Vodka 101

Ed Korry - Vodka 101Culinary, food service, and restaurant management students at Johnson & Wales University are required to gain more than just a rudimentary knowledge of vodka, as they will need to more deeply understand the breadth of this spirit category and how representative brands may best be used for specific cocktails within specific beverage programs.

The origins of vodka are hazy. Some subscribe to the theory that its origins are Russian, its etymology stemming from the Russian word meaning “little water”, as in “water of life”, while others hold to the Polish origins of wódka, with the earliest known written reference coming from the Akta Grotskie court documents of the Palatine of Sandomierz, Poland in 1405. From humble beginnings in Eastern Europe, this spirit continues to dominate our U.S. landscape with its 700 labels or so and shows no signs of being supplanted by any other category.

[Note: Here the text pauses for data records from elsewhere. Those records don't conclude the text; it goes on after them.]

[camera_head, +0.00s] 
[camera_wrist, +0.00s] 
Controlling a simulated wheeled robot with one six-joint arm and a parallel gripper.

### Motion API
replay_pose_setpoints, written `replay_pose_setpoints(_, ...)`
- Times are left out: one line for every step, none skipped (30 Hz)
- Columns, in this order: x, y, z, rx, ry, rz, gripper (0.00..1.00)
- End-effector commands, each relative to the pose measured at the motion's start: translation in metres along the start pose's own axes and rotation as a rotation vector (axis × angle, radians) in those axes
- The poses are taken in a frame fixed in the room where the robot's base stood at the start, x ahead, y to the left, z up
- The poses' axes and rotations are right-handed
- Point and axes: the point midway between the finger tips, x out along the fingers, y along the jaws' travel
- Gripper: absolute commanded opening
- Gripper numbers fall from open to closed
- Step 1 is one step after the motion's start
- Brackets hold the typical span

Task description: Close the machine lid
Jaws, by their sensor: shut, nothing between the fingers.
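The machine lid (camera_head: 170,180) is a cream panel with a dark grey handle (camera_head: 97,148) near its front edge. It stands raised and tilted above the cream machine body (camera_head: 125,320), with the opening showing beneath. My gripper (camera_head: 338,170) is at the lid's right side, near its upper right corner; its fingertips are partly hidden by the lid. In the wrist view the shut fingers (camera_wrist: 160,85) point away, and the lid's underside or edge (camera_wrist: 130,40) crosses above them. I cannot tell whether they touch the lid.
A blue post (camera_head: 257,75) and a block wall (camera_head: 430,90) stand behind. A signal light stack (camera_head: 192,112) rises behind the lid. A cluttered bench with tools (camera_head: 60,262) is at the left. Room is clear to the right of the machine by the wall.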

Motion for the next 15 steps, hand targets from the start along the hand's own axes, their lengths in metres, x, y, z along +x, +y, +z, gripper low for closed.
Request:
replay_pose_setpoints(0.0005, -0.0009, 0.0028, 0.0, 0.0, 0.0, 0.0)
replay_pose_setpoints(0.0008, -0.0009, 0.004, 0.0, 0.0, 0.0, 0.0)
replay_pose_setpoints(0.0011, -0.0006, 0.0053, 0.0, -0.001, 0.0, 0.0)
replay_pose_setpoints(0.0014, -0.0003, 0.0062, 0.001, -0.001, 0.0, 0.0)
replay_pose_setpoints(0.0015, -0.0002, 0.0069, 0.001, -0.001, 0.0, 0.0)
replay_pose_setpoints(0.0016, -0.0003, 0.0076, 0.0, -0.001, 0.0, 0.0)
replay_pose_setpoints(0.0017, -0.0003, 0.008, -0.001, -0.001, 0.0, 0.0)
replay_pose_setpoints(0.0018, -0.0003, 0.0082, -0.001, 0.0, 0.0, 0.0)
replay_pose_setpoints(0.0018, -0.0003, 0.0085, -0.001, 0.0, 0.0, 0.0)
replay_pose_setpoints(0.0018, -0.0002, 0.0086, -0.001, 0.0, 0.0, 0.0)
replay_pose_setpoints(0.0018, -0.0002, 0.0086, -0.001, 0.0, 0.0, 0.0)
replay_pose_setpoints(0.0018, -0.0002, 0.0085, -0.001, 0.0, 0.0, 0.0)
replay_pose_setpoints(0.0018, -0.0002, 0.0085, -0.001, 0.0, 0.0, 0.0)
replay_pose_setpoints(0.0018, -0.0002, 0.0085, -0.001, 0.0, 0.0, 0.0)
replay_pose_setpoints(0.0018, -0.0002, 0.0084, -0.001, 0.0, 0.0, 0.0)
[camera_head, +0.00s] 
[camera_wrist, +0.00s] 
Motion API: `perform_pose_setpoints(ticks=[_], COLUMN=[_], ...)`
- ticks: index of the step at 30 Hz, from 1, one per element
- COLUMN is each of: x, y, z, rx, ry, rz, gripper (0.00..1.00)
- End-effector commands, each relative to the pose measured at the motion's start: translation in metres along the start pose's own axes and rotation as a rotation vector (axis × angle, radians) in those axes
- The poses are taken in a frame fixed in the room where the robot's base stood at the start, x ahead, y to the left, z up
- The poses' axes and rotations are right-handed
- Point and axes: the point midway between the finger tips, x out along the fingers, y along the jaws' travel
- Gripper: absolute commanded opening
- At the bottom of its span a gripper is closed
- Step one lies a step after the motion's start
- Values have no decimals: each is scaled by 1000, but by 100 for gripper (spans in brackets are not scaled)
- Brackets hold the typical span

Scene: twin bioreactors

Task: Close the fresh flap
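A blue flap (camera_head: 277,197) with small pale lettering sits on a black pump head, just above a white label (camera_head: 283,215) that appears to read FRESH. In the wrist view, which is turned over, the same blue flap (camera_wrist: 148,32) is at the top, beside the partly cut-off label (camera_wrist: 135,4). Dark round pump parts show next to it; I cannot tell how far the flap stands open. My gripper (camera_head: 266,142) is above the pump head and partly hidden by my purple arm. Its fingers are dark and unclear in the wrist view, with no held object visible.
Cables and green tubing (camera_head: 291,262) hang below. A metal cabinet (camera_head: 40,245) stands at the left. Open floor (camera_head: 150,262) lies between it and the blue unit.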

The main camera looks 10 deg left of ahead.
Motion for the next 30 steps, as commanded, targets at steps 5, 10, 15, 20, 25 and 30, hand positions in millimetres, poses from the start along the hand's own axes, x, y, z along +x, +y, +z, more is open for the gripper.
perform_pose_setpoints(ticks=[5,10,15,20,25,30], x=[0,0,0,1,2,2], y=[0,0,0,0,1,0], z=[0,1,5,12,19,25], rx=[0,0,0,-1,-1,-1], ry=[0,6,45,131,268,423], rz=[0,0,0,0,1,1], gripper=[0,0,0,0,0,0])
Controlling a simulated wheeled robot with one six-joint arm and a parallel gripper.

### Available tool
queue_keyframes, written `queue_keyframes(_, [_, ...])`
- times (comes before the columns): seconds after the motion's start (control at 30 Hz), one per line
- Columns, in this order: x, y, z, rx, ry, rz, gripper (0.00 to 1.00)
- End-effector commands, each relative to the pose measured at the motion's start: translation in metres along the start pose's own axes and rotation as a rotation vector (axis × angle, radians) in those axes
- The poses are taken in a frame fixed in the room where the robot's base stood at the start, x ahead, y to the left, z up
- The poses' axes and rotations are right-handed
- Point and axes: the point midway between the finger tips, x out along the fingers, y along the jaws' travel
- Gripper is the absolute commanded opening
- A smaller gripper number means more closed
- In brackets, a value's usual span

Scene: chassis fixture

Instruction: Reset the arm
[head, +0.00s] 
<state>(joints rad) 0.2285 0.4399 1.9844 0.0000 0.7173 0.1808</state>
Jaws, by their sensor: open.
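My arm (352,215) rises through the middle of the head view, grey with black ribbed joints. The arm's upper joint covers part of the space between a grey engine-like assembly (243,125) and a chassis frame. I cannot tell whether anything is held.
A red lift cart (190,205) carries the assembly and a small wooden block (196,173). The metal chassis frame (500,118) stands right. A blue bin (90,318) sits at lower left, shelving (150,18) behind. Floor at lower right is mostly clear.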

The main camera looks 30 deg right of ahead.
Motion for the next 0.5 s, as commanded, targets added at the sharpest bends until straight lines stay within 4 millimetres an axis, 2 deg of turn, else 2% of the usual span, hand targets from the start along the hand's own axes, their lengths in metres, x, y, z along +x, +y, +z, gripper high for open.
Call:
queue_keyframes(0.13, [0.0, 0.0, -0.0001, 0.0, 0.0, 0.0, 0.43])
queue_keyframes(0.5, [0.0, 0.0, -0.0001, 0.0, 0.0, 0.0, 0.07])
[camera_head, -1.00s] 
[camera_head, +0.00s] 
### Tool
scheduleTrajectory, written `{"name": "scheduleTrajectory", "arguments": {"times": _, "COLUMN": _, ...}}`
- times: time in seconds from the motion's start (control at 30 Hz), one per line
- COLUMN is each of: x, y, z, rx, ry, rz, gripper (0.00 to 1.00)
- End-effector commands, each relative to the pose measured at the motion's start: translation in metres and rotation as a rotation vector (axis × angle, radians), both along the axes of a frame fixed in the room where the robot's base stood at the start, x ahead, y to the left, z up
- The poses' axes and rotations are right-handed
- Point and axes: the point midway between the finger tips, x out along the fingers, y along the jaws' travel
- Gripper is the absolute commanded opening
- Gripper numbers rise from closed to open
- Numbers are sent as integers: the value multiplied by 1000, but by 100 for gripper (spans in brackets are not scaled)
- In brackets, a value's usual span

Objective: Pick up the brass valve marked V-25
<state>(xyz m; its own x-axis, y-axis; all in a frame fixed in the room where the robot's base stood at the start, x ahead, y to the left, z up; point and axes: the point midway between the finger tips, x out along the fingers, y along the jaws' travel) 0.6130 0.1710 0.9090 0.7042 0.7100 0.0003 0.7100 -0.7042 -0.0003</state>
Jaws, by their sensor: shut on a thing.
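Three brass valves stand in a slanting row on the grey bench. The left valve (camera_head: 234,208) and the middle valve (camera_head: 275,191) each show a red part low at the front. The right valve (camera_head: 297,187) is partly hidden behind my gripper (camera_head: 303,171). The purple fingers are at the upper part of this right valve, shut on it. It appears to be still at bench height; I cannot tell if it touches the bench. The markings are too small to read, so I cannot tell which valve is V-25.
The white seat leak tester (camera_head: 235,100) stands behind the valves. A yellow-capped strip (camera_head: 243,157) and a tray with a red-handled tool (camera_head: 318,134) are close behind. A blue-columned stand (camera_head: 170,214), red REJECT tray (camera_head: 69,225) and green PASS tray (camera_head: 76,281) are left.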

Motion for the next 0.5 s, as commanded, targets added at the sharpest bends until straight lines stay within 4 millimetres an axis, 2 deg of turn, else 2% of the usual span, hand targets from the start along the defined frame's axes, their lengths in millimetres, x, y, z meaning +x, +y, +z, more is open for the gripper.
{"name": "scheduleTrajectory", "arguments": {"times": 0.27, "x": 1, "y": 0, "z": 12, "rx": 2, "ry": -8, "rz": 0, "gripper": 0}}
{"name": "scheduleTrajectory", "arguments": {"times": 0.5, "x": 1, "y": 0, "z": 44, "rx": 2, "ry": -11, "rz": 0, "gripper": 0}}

Vodka is defined according to U.S. standards and produced in the U.S. as “a neutral spirit so distilled, or so treated after distillation with charcoal or other material, as to be without distinctive character, aroma, taste or color.” In Europe, there have been recent changes made to the EU’s laws governing vodka including that any source material other than grains, potatoes, or sugar beet molasses have to be listed. European laws also allow for the addition of glycerin, which may translate to a richer mouth feel and less assertiveness.

Now anyone who has tasted vodkas straight and in a serious, systematic way, knows that not all vodkas are completely neutral. How is that possible? It is due to the congeners produced during fermentation and distillation, which allow discerning palates to detect the source of the material used. These congeners include ethyl laureate, which gives fruity and floral aromas; ethyl myristate, which has an almost waxy flavor characteristic; and ethyl palmitate. Also, as vodkas are cut to be bottled at 80 proof if made in the U.S. and 75 proof if from Europe, they often reveal the origins of the waters used depending on how hard or soft they are.

Vodkas can be divided into three basic styles: crisp and clean, medium-bodied, and creamy. Vodkas that that are crisp and clean are generally made from winter wheat and barley. Examples of this style include Finlandia, Absolut, and Effen. These vodkas are perfect for dry Martinis as the acidity provides the incomparable cool, refreshing quality that beckons the cocktail drinker. Vodkas made from rye and blends containing rye or corn tend to have more robust mid-palate intensity and are more medium- bodied. Examples include Stolichnaya, Grey Goose, Eddie Phillips Prairie Organic (corn), and Ciroc. These vodkas hold up to some heavier mixers that are a little sweet, or sweet and sour such as in a Cosmopolitan or a Moscow Mule. Potato and corn-based vodkas tend to have more weight and heft in the palate and are represented by brands such as Tito’s, Ultimat, and Wyborowa with its storied Bison grass. These hold up to more intense and cream-based drinks such as the classic Bloody Mary or a Black Russian.

Whatever the vodka, we emphasize how important it is for your bartender to have a story to tell, and vodkas are replete with their own stories. The key for a good bartender is knowing which customer wants to hear which story and to make the appropriate choice.